APERTURA FOGLIO DEI FOGLI 4 APRILE 2011

Per sparigliare le carte nella partita Parmalat e proteggere da scalate straniere le nostre imprese strategiche, il ministro del Tesoro Giulio Tremonti ha escogitato una sorta di Iri-bis imperniata sulla Cassa depositi e prestiti, società per azioni controllata dal ministero dell’Economia (70%) e da 66 Fondazioni bancarie (30%) che già possiede il 29,9% di Terna e il 26,37% dell’Eni. Giovedì è arrivata l’autorizzazione del consiglio dei ministri a «predisporre strumenti di finanziamento e capitalizzazione, analoghi a quelli in essere in altri paesi europei, mirati ad assumere partecipazioni in società di interesse nazionale rilevante in termini di strategicità del settore e di livelli occupazionali». [1]

Il decreto ha tre obiettivi: evitare il rischio di uno spezzatino, salvaguardare l’interesse nazionale, preservare l’indipendenza delle aziende. [2] Al contrario del vecchio Iri (l’Istituto di ricostruzione industriale costituito nel 1933 per fronteggiare la crisi, nel 2002 le attività residue confluirono in Fintecna), non è in programma il salvataggio di aziende decotte ma il sostegno a gruppi industriali che rischiano di finire sotto controllo straniero.

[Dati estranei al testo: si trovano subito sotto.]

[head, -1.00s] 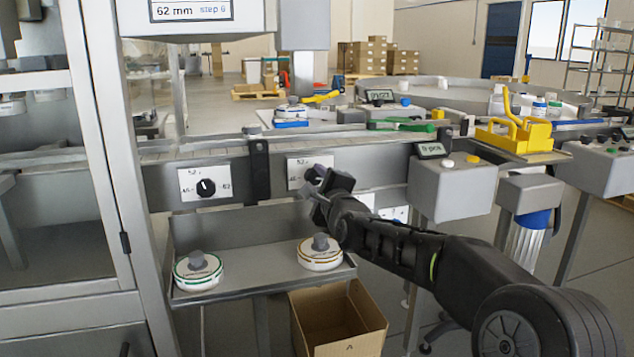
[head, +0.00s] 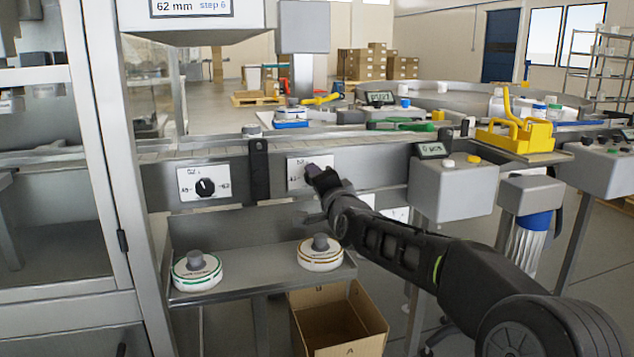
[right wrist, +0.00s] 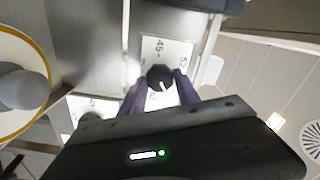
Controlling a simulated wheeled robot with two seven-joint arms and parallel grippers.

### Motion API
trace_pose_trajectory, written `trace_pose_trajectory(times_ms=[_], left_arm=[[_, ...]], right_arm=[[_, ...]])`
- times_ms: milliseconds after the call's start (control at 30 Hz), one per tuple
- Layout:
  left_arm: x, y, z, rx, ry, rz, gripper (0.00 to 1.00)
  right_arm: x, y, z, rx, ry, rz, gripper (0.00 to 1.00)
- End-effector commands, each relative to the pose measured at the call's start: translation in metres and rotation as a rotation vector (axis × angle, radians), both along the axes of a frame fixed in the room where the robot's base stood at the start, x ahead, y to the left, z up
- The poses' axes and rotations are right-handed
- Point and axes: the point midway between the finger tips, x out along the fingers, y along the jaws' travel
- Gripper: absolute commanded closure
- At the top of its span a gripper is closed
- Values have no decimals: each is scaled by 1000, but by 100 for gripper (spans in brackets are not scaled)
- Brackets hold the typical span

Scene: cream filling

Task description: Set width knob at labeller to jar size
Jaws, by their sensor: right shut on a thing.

Gian Battista Bozzo: «La stagione delle privatizzazioni si è conclusa con Alitalia, il caso Parmalat potrebbe rappresentare un nuovo modello di sostegno pubblico». [3] Roberto Tesi: «La scorsa settimana il governo ha varato un decreto per guadagnare tempo, ovvero per rinviare di 60 giorni l’assemblea di Parmalat (ma vale per tutte le società) che il 14 aprile doveva approvare il bilancio del 2010 e procedere al rinnovo degli organismi dirigenti (presidente e amministratore delegato, su tutti) che visti gli attuali rapporti di forza a maggioranza assoluta sarebbero stati nominati da Lactalis. E questo per permettere di mettere insieme una cordata italiana». [4]

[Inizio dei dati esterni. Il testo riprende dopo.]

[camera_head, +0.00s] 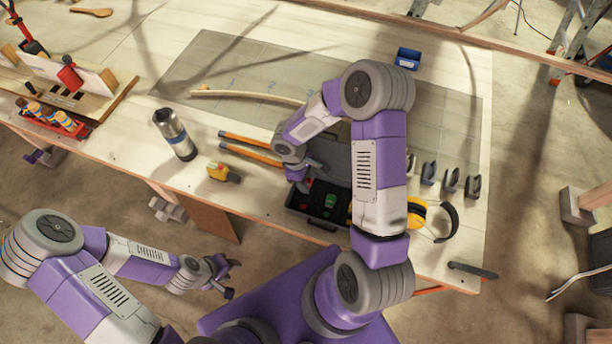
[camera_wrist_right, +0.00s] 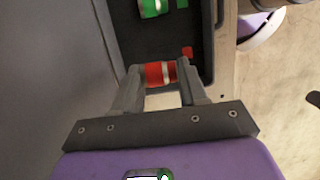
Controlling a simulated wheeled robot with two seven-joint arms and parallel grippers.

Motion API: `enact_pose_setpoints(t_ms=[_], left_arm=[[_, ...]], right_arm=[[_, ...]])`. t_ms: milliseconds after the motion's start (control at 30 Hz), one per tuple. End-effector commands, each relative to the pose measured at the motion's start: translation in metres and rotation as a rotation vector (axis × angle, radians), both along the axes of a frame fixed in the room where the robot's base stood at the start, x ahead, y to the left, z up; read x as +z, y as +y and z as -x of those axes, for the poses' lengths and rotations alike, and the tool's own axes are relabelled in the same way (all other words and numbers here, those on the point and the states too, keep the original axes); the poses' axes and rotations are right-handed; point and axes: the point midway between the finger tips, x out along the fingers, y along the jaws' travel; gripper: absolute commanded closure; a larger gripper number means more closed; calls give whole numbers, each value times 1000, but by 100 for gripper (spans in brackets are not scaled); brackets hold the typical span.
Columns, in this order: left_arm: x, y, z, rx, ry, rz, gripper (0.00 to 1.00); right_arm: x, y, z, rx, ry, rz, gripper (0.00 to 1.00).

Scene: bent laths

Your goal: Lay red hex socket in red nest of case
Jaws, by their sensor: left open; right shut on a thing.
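The red hex socket (camera_wrist_right: 160,73) is held crosswise between the fingertips of my right gripper (camera_wrist_right: 160,80) in the right wrist view. The gripper is shut on it, over the dark inside of the case. A red patch (camera_wrist_right: 187,52), probably part of the red nest, shows just past the socket; the rest is hidden. The open case (camera_head: 316,216) stands at the front of the bench in the head view, partly covered by my right arm. A green socket (camera_wrist_right: 152,7) lies in the case. My left gripper (camera_head: 230,279) is open and empty, in front of the bench.
The case's grey lid (camera_head: 336,153) stands open behind it. Yellow ear defenders (camera_head: 450,222) and several dark clamps (camera_head: 428,173) are to the right.

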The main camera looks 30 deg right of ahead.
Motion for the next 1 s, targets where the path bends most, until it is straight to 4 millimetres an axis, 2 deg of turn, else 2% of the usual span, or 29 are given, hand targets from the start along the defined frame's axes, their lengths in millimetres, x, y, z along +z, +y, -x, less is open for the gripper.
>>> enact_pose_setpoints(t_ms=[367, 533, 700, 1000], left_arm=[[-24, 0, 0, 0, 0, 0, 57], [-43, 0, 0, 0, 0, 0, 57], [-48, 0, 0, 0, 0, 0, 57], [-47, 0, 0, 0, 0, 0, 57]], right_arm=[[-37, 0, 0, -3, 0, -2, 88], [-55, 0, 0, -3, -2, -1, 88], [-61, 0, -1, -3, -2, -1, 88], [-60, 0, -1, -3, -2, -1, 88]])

In caso di Opa sul 100% del capitale Parmalat servirebbero poco meno di 5 miliardi di euro e nessuno è in grado di sopportare un esborso di questa entità. Tesi: «Di qui la trovata di Tremonti: sarà lo stato a metterci i soldi se l’impresa “aggredita” dall’estero è strategica. Però neppure il Tesoro naviga nell’oro e così Tremonti ha avuto la seconda pensata: potrà partecipare anche la Cassa depositi e prestiti la quale, tra l’altro, ha in portafoglio ampie partecipazioni al capitale di società come Enel e Eni». [4] Stefano Feltri: «Ma si tratta di aziende decisamente più strategiche di Parmalat che in Italia, peraltro, ha solo una piccola frazione del suo business (il 22 per cento). Comunque, ormai il governo ne ha fatto una questione di principio, più che di politica industriale». [5]

Per salvare Parmalat, andrà cambiato lo statuto della Cdp. Il presidente Franco Bassanini: «Si può anche cambiare velocemente». [6] Modificato più volte dopo lo scoppio della crisi del 2008 per estendere gli interventi del risparmio postale a sostegno dello sviluppo economico, già prevedeva la «gestione di ogni tipo di altra funzione di rilievo pubblicistico e attività di interesse generale assegnato per atto normativo, amministrativo e convenzionale». Isabella Bufacchi: «La norma anti-scalate straniere che ha iniziato a prendere forma giovedì va comunque oltre all’intervento a gamba tesa su Parlamat. Guarda avanti, a una strategia di lungo termine». [7]

Il decreto di giovedì sarà «esaminato attentamente» dalla Commissione europea. Massimo Sideri: «Lo ha detto la portavoce del Commissario per la concorrenza, Joaquim Almunia, la quale ha precisato che Bruxelles valuterà “se le regole del mercato unico saranno rispettate” e “agirà se così non sarà” . Peraltro iniziano a trapelare le prime indiscrezioni sulle “regole di ingaggio” del fondo: per evitare che si arrivi agli yogurt di Stato — le proteste per una nuova stagione Iri sono arrivate da diverse direzioni — gli interventi del fondo e della Cdp sarebbero “a tempo” e senza tentativi di influenzare la governance. Insomma, l’impatto sul mercato dovrebbe essere sterilizzato al massimo». [8] Da subito, lo Stato potrà istituire un fondo o un altro strumento ad hoc dotato di soldi pubblici o quasi (nel caso della Cdp si tratterebbe dei 206 miliardi di risparmi postali degli italiani). [9]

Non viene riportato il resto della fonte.